In this case, the initial response of the Twitterverse was (for once) exactly what should happen – society’s self-righting mechanism kicking in against the actions of a conspicuous idiot. Doyle said something irretrievably stupid which was then widely retweeted, and he found himself on the end of thorough, fully deserved mockery from complete strangers online. Many of the subsequent parody tweets effectively (and wittily) exposed the total lack of logic behind Doyle’s sentiments and actions.

So why is confrontation, rebuttal and mockery not enough in twenty first century Britain? Why can we not simply go to bed content that a self-declared idiot has had his idiocy widely exposed, refuted and mocked, without wanting to twist the knife further? Why is it now also necessary to compound his punishment by heaping an arrest, a trial and a possible criminal conviction on top of the self-inflicted public shaming?

As Alex Massie recently lamented when looking at the public’s response to Donald Trump’s comments about Britain, cases like these only prove his how snarlingly authoritarian and illiberal a place modern Britain can be once the sunny, progressive façade is peeled back:

It is always depressing to discover that there are vastly fewer liberals in this country than you might wish there to be.
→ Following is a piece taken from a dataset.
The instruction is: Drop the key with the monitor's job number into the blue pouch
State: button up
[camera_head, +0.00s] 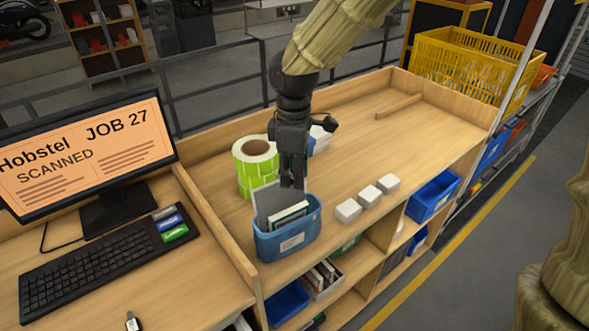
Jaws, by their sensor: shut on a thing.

But that discovery should no longer surprise us.

This is the true attack on British and European values, and it comes from within. I am far less worried about the slim possibility that I will find myself standing next to a suicide bomber on my morning commute, and far more concerned that every single day I am apparently rubbing shoulders with people who smile and appear friendly at first glance, but who would not hesitate to bring the full weight of the criminal justice system crashing down upon my head if I happen to one day say the wrong thing (defined by British law as anything which gives them offence).

As a political blogger with sometimes forceful and controversial views, I am less worried that my writings may earn me a punch in the face from a stranger (I couldn’t be less famous, and my reflexes are quick – though I am probably playing with fire when I criticise our national religion, the NHS) and far more worried that someone will read something that I write, take massively overinflated exception to it, and – with a few clicks of a mouse or a quick telephone call – report me to the police, who would then be obliged to investigate me under Britain’s oppressive hate speech laws.

In the age of Islamo-fascist terror, my liberty and wellbeing is far more under threat from the Public Order Act 1986, the Communications Act 2003 and the Racial and Religious Hatred Act 2006 than it is from the terrorist’s bomb or the bullet. Not because I ever incite racial or religious hatred – indeed, I abhor those who do so – but because under the same laws that put Matthew Doyle in a jail cell, my “guilt” would depend entirely on the perception of the supposed “victim”. Anybody at any time can read anything that I write, claim to be alarmed and distressed by the ideas that I express, and have me carted off to prison.

They can do this to idiots like Matthew Doyle. They can do it to political bloggers like me. And they can do it to you. Sitting at your computer right now, you can get yourself arrested and cautioned, convicted and even sent to prison just by typing fewer than 140 characters on your keyboard. In Britain. In the year 2016.

In case the government actually cares, this is how the terrorists really win. They’ll never make Britain part of a radical Islamic Caliphate, but they can certainly help to ensure that we become such a snarlingly authoritarian, freedom-hating society that our country is changed irrevocably for the worse.

And as the freedoms and liberties which distinguish Britain from more benighted parts of the world – including primitive quasi-medieval regimes like the Islamic State – are shot to pieces, it is our own hand on the trigger. No one else’s. We do this to ourselves.

 

Postscript: What remains unclear at this time is whether Matthew Doyle was arrested for the content of his original tweet, his subsequent tweets (some of which were actually far more offensive) or the real-world act that his initial tweet described.

It may seem an arcane detail, but it will be interesting to discover whether the woman accosted by Doyle made the complaint, or whether it was a foot soldier in Britain’s growing army of professional online offence-seekers who took offence on her behalf. I would bet a very large sum of money that it is the latter, and that while the “victim” herself probably shrugged off the incident, Doyle’s prosecution is being urged most strongly by other people who are completely unconnected with the incident and who were not adversely affected in the slightest by his tweet.